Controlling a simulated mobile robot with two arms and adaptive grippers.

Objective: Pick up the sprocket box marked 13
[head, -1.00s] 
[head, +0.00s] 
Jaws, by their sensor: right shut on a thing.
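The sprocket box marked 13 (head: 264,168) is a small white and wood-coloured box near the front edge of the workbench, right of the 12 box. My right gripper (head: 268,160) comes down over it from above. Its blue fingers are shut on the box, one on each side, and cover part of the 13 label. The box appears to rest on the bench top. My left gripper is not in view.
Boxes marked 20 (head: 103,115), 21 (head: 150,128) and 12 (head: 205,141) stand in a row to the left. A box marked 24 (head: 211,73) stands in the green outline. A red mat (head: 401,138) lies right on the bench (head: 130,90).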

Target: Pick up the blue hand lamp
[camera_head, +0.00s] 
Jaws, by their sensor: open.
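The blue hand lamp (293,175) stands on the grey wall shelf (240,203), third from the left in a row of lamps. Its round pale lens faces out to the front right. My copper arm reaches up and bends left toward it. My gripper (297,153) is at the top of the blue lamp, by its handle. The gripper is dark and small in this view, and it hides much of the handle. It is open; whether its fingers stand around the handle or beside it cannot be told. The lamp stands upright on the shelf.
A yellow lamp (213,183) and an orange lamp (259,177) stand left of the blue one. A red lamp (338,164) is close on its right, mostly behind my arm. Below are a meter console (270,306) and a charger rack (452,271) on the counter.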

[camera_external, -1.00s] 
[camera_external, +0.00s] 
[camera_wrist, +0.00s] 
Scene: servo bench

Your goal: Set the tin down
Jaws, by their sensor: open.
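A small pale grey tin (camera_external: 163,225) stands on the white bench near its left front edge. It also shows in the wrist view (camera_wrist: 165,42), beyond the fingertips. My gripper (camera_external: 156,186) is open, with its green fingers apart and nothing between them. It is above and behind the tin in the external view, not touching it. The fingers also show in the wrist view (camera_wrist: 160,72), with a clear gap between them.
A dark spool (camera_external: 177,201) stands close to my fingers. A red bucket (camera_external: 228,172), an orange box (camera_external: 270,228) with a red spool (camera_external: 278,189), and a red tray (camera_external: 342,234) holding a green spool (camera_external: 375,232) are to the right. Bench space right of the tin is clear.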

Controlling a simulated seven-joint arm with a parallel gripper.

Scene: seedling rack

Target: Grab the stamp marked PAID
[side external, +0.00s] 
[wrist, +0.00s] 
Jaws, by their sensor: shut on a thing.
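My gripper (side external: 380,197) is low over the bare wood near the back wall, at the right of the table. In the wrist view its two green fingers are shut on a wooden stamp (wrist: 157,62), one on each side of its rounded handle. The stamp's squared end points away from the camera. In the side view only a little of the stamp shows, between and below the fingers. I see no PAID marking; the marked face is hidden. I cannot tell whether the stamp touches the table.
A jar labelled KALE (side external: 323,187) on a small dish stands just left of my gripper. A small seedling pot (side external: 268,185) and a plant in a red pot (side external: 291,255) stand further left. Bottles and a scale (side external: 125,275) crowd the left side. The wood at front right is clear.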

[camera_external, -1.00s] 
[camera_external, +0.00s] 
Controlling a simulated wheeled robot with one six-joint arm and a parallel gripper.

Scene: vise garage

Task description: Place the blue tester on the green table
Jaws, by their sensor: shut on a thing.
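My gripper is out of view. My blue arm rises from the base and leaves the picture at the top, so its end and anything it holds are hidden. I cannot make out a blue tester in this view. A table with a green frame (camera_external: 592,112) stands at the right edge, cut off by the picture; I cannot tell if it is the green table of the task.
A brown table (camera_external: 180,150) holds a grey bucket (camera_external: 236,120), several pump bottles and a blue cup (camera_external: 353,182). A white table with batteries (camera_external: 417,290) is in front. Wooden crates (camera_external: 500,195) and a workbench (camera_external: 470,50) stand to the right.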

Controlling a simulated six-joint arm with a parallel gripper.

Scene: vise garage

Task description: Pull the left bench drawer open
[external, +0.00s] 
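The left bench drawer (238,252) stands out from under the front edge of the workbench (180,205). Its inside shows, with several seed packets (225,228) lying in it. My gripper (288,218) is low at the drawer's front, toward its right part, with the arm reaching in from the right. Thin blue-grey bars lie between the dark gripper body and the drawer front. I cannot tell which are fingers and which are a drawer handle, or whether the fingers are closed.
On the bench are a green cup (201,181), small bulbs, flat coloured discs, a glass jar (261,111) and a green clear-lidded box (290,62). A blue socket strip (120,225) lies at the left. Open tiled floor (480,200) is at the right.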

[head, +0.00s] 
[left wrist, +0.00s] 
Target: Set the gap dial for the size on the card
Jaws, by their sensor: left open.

+ + + +

**WHAT YOU SHOULD DO**: Retype the entries one by one, exactly.

**ANSWER BELOW**:
Controlling a simulated mobile robot with two arms and adaptive grippers.

Objective: Pick up the sprocket box marked 13
[head, -1.00s] 
[head, +0.00s] 
Jaws, by their sensor: right shut on a thing.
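The sprocket box marked 13 (head: 264,168) is a small white and wood-coloured box near the front edge of the workbench, right of the 12 box. My right gripper (head: 268,160) comes down over it from above. Its blue fingers are shut on the box, one on each side, and cover part of the 13 label. The box appears to rest on the bench top. My left gripper is not in view.
Boxes marked 20 (head: 103,115), 21 (head: 150,128) and 12 (head: 205,141) stand in a row to the left. A box marked 24 (head: 211,73) stands in the green outline. A red mat (head: 401,138) lies right on the bench (head: 130,90).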

Target: Pick up the blue hand lamp
[camera_head, +0.00s] 
Jaws, by their sensor: open.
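The blue hand lamp (293,175) stands on the grey wall shelf (240,203), third from the left in a row of lamps. Its round pale lens faces out to the front right. My copper arm reaches up and bends left toward it. My gripper (297,153) is at the top of the blue lamp, by its handle. The gripper is dark and small in this view, and it hides much of the handle. It is open; whether its fingers stand around the handle or beside it cannot be told. The lamp stands upright on the shelf.
A yellow lamp (213,183) and an orange lamp (259,177) stand left of the blue one. A red lamp (338,164) is close on its right, mostly behind my arm. Below are a meter console (270,306) and a charger rack (452,271) on the counter.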

[camera_external, -1.00s] 
[camera_external, +0.00s] 
[camera_wrist, +0.00s] 
Scene: servo bench

Your goal: Set the tin down
Jaws, by their sensor: open.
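A small pale grey tin (camera_external: 163,225) stands on the white bench near its left front edge. It also shows in the wrist view (camera_wrist: 165,42), beyond the fingertips. My gripper (camera_external: 156,186) is open, with its green fingers apart and nothing between them. It is above and behind the tin in the external view, not touching it. The fingers also show in the wrist view (camera_wrist: 160,72), with a clear gap between them.
A dark spool (camera_external: 177,201) stands close to my fingers. A red bucket (camera_external: 228,172), an orange box (camera_external: 270,228) with a red spool (camera_external: 278,189), and a red tray (camera_external: 342,234) holding a green spool (camera_external: 375,232) are to the right. Bench space right of the tin is clear.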

Controlling a simulated seven-joint arm with a parallel gripper.

Scene: seedling rack

Target: Grab the stamp marked PAID
[side external, +0.00s] 
[wrist, +0.00s] 
Jaws, by their sensor: shut on a thing.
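My gripper (side external: 380,197) is low over the bare wood near the back wall, at the right of the table. In the wrist view its two green fingers are shut on a wooden stamp (wrist: 157,62), one on each side of its rounded handle. The stamp's squared end points away from the camera. In the side view only a little of the stamp shows, between and below the fingers. I see no PAID marking; the marked face is hidden. I cannot tell whether the stamp touches the table.
A jar labelled KALE (side external: 323,187) on a small dish stands just left of my gripper. A small seedling pot (side external: 268,185) and a plant in a red pot (side external: 291,255) stand further left. Bottles and a scale (side external: 125,275) crowd the left side. The wood at front right is clear.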

[camera_external, -1.00s] 
[camera_external, +0.00s] 
Controlling a simulated wheeled robot with one six-joint arm and a parallel gripper.

Scene: vise garage

Task description: Place the blue tester on the green table
Jaws, by their sensor: shut on a thing.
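My gripper is out of view. My blue arm rises from the base and leaves the picture at the top, so its end and anything it holds are hidden. I cannot make out a blue tester in this view. A table with a green frame (camera_external: 592,112) stands at the right edge, cut off by the picture; I cannot tell if it is the green table of the task.
A brown table (camera_external: 180,150) holds a grey bucket (camera_external: 236,120), several pump bottles and a blue cup (camera_external: 353,182). A white table with batteries (camera_external: 417,290) is in front. Wooden crates (camera_external: 500,195) and a workbench (camera_external: 470,50) stand to the right.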

Controlling a simulated six-joint arm with a parallel gripper.

Scene: vise garage

Task description: Pull the left bench drawer open
[external, +0.00s] 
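The left bench drawer (238,252) stands out from under the front edge of the workbench (180,205). Its inside shows, with several seed packets (225,228) lying in it. My gripper (288,218) is low at the drawer's front, toward its right part, with the arm reaching in from the right. Thin blue-grey bars lie between the dark gripper body and the drawer front. I cannot tell which are fingers and which are a drawer handle, or whether the fingers are closed.
On the bench are a green cup (201,181), small bulbs, flat coloured discs, a glass jar (261,111) and a green clear-lidded box (290,62). A blue socket strip (120,225) lies at the left. Open tiled floor (480,200) is at the right.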

[head, +0.00s] 
[left wrist, +0.00s] 
Target: Set the gap dial for the size on the card
Jaws, by their sensor: left open.

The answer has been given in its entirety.